Atualmente, uma enorme parcela das relações de consumo é representada por contratos de adesão reproduzidos aos milhares e sobre os quais o consumidor não possui nenhuma possibilidade de discussão ou alteração das cláusulas contratuais previamente estabelecidas pelo fornecedor. São exemplos rotineiros: os contratos de fornecimento de água, energia elétrica, serviços telefônicos, contratos bancários, alienação fiduciária de veículos, entre outros. Em todas essas hipóteses não resta alternativa ao consumidor, senão concordar com aquilo que estabelece o fornecedor ou ficar sem o bem da vida.
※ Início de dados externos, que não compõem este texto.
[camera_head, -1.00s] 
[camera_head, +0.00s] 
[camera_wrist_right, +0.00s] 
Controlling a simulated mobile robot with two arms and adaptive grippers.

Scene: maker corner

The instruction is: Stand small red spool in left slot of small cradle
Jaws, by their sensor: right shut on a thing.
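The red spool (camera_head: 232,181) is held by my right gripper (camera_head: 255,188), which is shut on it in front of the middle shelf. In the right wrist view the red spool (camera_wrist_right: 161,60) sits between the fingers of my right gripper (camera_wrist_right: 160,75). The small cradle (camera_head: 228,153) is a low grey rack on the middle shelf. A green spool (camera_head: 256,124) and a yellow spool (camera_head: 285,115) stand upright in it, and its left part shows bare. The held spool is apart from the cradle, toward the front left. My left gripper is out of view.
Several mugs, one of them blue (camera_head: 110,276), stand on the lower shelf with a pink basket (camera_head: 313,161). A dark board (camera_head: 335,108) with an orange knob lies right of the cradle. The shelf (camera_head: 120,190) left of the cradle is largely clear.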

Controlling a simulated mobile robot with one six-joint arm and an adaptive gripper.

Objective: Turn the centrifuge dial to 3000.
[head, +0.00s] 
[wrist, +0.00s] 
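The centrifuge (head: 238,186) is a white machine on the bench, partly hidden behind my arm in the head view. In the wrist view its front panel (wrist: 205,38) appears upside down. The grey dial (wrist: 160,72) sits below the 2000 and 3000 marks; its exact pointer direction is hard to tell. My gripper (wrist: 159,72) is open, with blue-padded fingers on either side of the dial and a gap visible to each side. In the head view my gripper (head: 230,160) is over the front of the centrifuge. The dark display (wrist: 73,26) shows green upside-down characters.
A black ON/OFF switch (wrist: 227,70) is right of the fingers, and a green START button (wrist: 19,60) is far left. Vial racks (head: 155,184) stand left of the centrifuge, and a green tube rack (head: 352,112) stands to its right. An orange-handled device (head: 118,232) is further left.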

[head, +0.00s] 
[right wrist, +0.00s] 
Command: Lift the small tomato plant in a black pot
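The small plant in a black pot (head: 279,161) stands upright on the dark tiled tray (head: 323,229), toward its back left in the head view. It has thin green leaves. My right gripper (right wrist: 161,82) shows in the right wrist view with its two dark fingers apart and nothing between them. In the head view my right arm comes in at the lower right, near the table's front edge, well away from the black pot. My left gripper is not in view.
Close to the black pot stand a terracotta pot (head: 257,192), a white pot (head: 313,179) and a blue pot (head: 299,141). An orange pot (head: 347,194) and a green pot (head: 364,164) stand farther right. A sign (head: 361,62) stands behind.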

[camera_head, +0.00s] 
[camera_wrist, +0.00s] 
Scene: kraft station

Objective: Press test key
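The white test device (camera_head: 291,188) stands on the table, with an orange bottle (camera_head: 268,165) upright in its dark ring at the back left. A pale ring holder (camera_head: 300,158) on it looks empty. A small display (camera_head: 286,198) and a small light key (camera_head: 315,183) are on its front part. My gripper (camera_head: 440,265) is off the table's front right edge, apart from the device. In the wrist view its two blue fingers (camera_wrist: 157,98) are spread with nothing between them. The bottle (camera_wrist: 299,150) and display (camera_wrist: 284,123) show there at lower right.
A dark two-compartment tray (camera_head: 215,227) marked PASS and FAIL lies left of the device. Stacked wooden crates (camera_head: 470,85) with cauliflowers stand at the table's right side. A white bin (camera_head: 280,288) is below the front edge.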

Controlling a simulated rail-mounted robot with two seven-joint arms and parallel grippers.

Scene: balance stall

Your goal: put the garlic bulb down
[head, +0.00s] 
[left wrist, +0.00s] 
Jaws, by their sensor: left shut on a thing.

Esse panorama é propício para a ocorrência de diversas modalidades de práticas abusivas que diariamente são enfrentadas pelo Poder Judiciário em uma infinidade de ações individuais pulverizadas. Nesse contexto, é fácil perceber que o consumidor merece formas de proteção mais eficazes, sendo o exercício da tutela coletiva um poderoso instrumento para alcançar esse objetivo. Tomemos como exemplo a inclusão de uma cláusula abusiva em um contrato bancário de adesão que exija a cobrança de uma tarifa ilegal de valor pecuniário irrisório. Sendo o dano insignificante sob ponto de vista individual, poucos serão os consumidores que buscarão a tutela do Poder Judiciário para corrigir a ilegalidade. Não obstante, o dano poderá constituir um valor substancial em seu conjunto, considerando que os consumidores lesados podem chegar aos milhares. Daí, a importância do ajuizamento de ações coletivas para a defesa da ordem de consumo. (SÁ, 2009, p. 264-265)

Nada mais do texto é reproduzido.